Panama Papers threaten Macri's shine in Argentina

Panama Papers threaten Macri's shine in Argentina

BUENOS AIRES - Argentine President Mauricio Macri has become a rock star of the right with a flurry of free-market reforms, but now the Panama Papers scandal threatens to dim his shine.

Argentine President Mauricio Macri delivers a speech at Casa Rosada Government Palace in Buenos Aires on April 7, 2016, after a prosecutor opened an investigation on his offshore financial dealings leaked in the Panama Papers.

Since taking office in December, Macri has become the face of a nascent right-wing resurgence in Latin America, boldly tearing up more than a decade of protectionist economic policy under his leftist predecessors, Nestor and Cristina Kirchner.

Within his first week, he devalued the puffed-up peso and slashed a string of taxes on agricultural and industrial exports, vowing to reinvigorate the slumping economy.

No sooner was the ink dry on those reforms than he jetted off to the World Economic Forum in Davos -- which the Kirchners always shunned -- to rub shoulders with the likes of British Prime Minister David Cameron, US Vice President Joe Biden and the chief executives of Coca Cola, Google and Shell.

His business-friendly policies have been branded "Macri-economics," a word pronounced admiringly by his supporters and spat out as an epithet by critics in this South American country left deeply divided by the elections that brought him to power.

But just last week he scored a major victory when he persuaded Congress to pass his plan to settle a 15-year-old legal battle over defaulted Argentine debt.

Even though he lacks a legislative majority, Macri convinced dozens of opposition lawmakers it was better for the nation to restore its good name on world markets than fight a death-battle with what Kirchner called "vulture" creditors seeking full repayment on their defaulted bonds.

But now this whirlwind of change risks turning into a different kind of storm.

- Hiding something? -

Macri, 57, is one of a host of world leaders, celebrities and sports stars on the hot seat over the so-called Panama Papers, millions of documents on secretive offshore financial dealings leaked from Panamanian law firm Mossack Fonseca.

A federal prosecutor opened an investigation Thursday into Macri's financial dealings via two offshore companies.

The prosecutor, Federico Delgado, said he had asked a judge to request information from the national tax authority and anti-corruption office to determine whether Macri "omitted, with malicious intent, to complete his sworn declaration" of assets, a requirement for Argentine public officials.

It is now up to the judge to decide whether to allow the case to move forward.

Macri is on the board of directors of two offshore firms, it has emerged since the leaks.

Argentine newspaper La Nacion, one of more than 100 world media organizations wading through the Panama Papers, reported Sunday that Macri, his business magnate father and his brother Mariano were on the board of directors of Fleg Trading, an offshore company registered in the Bahamas.

Subsequent press reports said Macri was also listed as vice president of a second offshore firm, Kagemusha SA, set up in Panama in 1981.

Macri, who vowed during his presidential campaign to crack down on corruption, did not list either firm in his financial declarations when he became Buenos Aires mayor in 2007 or president last December.

On Thursday he rejected accusations of wrongdoing -- his second denial, and the third from his administration -- and promised to present documents in court on Friday that would absolve him of tax-dodging or financial crimes.

"I am at peace.
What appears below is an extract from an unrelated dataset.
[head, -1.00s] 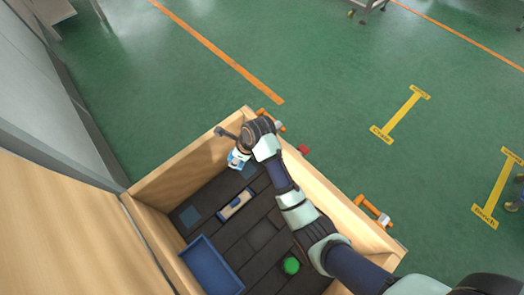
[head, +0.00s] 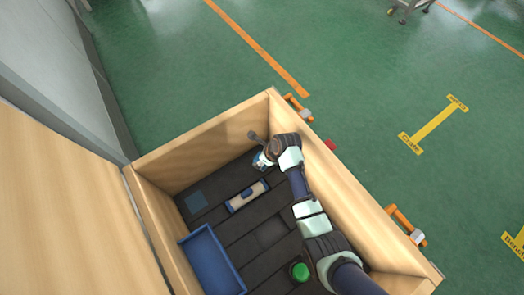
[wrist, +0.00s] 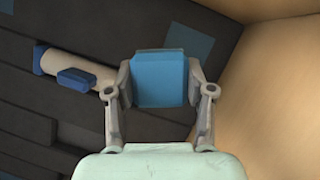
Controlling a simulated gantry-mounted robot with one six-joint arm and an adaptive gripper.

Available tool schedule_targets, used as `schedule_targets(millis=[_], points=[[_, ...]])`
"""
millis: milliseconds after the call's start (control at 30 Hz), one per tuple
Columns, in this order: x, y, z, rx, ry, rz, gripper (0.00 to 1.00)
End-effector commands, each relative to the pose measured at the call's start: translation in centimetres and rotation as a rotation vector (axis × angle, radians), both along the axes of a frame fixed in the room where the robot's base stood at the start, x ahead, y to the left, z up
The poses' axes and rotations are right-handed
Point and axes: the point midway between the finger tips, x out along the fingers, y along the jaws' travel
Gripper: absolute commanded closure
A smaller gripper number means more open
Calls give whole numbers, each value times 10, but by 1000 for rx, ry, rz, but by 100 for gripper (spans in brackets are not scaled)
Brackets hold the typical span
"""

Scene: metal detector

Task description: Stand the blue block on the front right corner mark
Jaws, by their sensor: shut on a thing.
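My gripper (wrist: 160,88) is shut on the blue block (wrist: 160,78), with one finger on each side of it. In the head view my gripper (head: 262,160) is low inside the wooden crate near its far corner, and my arm hides much of the block. A flat dark-blue square mark (wrist: 190,43) shows on the crate floor past the block in the wrist view, partly covered by it. The block appears above the floor; its exact height cannot be told. Another blue square mark (head: 195,202) lies near the crate's left corner in the head view.
The wooden crate (head: 205,150) has tall walls close to my gripper; its wall also fills the right of the wrist view (wrist: 270,100). On the dark floor are a pale bar with a blue piece (head: 246,195), a blue tray (head: 212,262) and a green object (head: 301,272).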

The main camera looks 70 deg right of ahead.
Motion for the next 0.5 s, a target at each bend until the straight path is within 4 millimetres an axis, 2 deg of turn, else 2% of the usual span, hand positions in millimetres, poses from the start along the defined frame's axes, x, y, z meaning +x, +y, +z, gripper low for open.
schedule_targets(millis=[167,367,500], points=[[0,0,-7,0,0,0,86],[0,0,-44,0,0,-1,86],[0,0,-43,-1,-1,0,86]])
I have obeyed the law. I have nothing to hide," he said in a nationally televised address.

- 'This isn't Iceland' -

Smelling blood, the fractured opposition has gone on the attack.
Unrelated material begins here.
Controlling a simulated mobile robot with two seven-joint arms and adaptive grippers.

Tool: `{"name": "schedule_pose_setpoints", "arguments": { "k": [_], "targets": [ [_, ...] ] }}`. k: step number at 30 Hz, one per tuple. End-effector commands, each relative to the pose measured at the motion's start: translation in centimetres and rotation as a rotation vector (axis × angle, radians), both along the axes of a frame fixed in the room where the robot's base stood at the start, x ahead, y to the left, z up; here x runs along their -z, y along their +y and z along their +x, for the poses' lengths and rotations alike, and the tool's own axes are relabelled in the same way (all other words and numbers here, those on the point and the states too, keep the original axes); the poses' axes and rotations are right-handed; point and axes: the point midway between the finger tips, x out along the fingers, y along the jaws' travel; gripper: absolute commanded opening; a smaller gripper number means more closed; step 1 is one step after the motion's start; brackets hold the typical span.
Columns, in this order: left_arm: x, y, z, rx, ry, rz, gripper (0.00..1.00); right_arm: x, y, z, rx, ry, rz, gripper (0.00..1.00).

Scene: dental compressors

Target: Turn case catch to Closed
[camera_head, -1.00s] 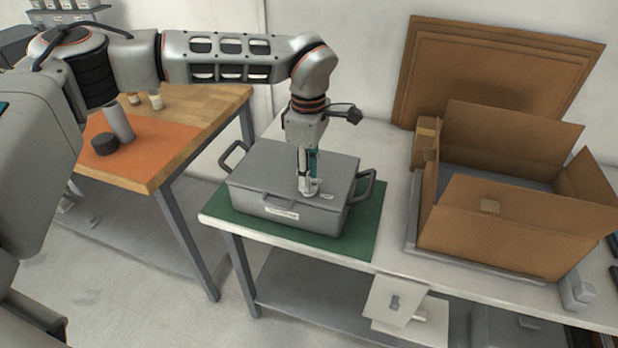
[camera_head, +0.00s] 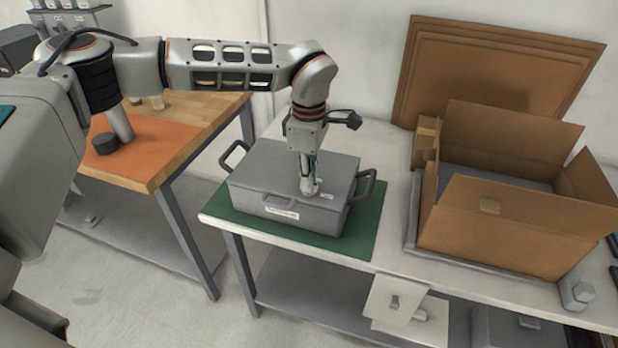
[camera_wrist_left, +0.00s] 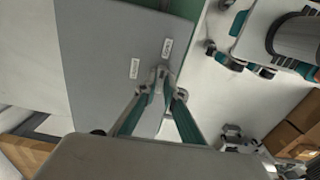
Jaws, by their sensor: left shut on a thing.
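The grey case (camera_head: 265,180) sits upright with its lid down on a green mat (camera_head: 362,236). It has a dark handle at each end and a white label on its front. My left gripper (camera_head: 307,192) points down at the lid's right part, beside a small white label. In the left wrist view, its fingertips (camera_wrist_left: 161,84) are shut on the catch, most of which the fingers hide. Two small labels (camera_wrist_left: 167,48) lie on the lid around it; their words are too small to read for certain. My right gripper is not in view.
An open cardboard box (camera_head: 510,240) stands to the right on the white table, with flat cardboard sheets (camera_head: 500,75) behind it. A wooden bench (camera_head: 150,180) with an orange mat stands to the left. The table behind the case is clear.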

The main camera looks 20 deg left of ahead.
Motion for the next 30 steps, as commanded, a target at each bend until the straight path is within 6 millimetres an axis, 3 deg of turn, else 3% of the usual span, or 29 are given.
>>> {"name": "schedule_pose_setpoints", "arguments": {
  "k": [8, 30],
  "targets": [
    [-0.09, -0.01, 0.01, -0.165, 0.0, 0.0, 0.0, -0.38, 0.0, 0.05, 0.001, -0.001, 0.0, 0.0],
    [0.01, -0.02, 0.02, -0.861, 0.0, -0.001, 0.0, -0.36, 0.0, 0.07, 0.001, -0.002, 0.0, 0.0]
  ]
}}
The federal investigation came after a lawmaker from Kirchner's party pressed charges against the president for suspected financial crimes.
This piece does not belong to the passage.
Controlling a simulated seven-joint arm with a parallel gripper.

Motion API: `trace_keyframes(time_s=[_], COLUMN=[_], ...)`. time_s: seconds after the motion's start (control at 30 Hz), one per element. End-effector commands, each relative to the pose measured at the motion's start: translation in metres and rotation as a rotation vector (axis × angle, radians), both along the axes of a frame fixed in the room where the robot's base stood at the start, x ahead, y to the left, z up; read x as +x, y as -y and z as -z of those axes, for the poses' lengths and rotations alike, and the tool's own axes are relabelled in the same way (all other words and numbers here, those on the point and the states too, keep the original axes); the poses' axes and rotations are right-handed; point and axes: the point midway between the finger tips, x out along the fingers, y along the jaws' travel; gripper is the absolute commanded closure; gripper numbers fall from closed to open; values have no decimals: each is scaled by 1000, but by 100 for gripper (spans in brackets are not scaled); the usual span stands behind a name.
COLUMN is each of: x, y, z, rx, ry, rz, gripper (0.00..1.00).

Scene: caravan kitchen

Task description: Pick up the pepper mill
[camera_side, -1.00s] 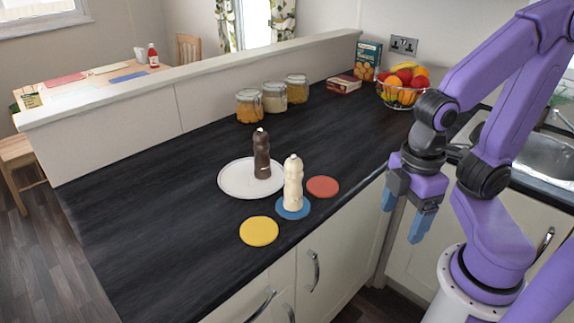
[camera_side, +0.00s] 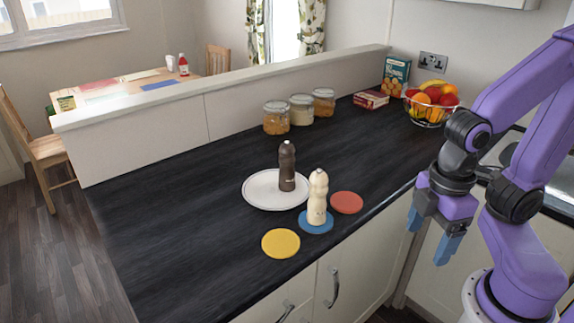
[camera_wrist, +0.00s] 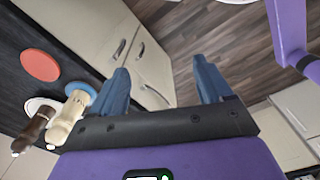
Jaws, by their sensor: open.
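A dark brown mill (camera_side: 287,167) stands upright on a white plate (camera_side: 256,200) on the black counter. A cream mill (camera_side: 318,199) stands upright on a blue coaster (camera_side: 316,226), in front and to the right of it. In the wrist view, the dark mill (camera_wrist: 34,128) and cream mill (camera_wrist: 66,124) show at the lower left, outside the fingers. My gripper (camera_side: 431,232) is open and empty, pointing down past the counter's front edge, right of both mills. Its blue fingers (camera_wrist: 160,72) stand apart in the wrist view, with cabinet fronts and floor beyond.
A red coaster (camera_side: 346,202) and a yellow coaster (camera_side: 281,243) lie flat beside the cream mill. Several jars (camera_side: 301,109), a cereal box (camera_side: 396,76) and a fruit bowl (camera_side: 431,104) stand at the back. The counter's left part is clear.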

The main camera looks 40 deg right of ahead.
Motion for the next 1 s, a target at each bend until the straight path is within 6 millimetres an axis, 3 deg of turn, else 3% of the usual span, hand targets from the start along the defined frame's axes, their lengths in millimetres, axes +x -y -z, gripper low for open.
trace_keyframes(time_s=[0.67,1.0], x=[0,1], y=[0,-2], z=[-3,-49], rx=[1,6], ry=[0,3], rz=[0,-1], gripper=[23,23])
Separately, a lawmaker from the Left Front party introduced a bill that sought to force the president to testify before Congress on his interests in the two firms.

The bill was voted down, but Macri still faces a separate move to launch a congressional investigative commission.

Political analysts said however he was still a long way from suffering the same fate as Iceland's prime minister Sigmundur David Gunnlaugsson, who was forced to resign over allegations he hid millions of dollars of investments in the country's banks.

"The accusations against Gunnlaugsson seem much more serious. This isn't Iceland. There's much more tolerance for corruption," said sociologist Gabriel Puricelli.

Macri faces no charges of wrongdoing so far.

And while the leaks have put him on the defensive, the storm may soon blow over in a country where many people see corruption, tax-dodging and payoffs as part of everyday life, said constitutional lawyer Daniel Sabsay.

"It's just another stain on a dirty suit," he said.